> [Written request]
Pick out the lines in the listing below that contain the word "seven" and copy them.

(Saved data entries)
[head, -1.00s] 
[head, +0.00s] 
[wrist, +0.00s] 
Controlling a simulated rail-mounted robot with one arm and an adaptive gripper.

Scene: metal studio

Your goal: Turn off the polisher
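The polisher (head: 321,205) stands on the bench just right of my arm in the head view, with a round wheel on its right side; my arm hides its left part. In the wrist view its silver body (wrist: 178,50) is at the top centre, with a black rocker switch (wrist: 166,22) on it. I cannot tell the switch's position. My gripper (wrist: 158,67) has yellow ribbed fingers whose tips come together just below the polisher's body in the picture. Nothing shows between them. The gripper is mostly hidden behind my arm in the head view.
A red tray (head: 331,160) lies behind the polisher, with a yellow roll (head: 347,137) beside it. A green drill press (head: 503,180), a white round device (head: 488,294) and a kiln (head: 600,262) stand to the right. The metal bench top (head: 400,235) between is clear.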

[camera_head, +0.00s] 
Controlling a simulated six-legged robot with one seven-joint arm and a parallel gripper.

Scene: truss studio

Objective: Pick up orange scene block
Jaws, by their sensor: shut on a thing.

---

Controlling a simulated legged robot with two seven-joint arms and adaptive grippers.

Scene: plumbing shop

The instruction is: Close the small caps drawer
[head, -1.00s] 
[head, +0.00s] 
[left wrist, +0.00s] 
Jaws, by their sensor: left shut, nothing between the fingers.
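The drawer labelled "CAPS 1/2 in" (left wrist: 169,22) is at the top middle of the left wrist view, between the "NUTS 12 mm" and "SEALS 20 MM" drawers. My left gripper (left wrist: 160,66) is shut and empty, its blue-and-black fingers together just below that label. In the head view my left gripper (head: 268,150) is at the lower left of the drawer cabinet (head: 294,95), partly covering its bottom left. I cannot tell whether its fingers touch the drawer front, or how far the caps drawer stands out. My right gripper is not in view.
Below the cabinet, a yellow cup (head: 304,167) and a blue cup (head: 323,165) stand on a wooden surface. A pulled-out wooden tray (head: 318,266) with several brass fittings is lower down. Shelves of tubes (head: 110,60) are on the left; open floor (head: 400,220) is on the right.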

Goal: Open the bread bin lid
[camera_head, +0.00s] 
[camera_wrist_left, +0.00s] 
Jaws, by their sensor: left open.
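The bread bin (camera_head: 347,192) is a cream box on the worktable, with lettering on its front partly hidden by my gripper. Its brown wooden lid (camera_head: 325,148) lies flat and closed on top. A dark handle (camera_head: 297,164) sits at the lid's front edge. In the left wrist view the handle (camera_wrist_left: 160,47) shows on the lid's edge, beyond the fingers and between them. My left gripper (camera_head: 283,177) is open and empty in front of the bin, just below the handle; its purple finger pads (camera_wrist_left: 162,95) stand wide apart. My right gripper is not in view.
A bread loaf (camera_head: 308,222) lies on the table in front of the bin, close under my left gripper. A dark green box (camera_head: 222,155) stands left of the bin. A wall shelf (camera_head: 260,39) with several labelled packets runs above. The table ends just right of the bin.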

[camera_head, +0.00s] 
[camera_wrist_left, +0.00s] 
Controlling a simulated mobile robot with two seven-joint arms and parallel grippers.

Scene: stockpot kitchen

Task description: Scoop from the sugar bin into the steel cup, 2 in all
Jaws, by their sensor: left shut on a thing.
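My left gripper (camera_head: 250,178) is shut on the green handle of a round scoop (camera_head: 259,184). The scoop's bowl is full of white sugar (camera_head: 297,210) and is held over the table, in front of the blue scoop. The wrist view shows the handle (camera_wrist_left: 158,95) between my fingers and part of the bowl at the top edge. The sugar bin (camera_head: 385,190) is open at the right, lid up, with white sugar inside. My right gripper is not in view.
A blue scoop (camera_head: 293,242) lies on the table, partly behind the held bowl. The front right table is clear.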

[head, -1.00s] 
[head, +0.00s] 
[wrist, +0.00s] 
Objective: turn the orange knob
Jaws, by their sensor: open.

> [Exercise answer]
Controlling a simulated six-legged robot with one seven-joint arm and a parallel gripper.
Controlling a simulated legged robot with two seven-joint arms and adaptive grippers.
Controlling a simulated mobile robot with two seven-joint arms and parallel grippers.

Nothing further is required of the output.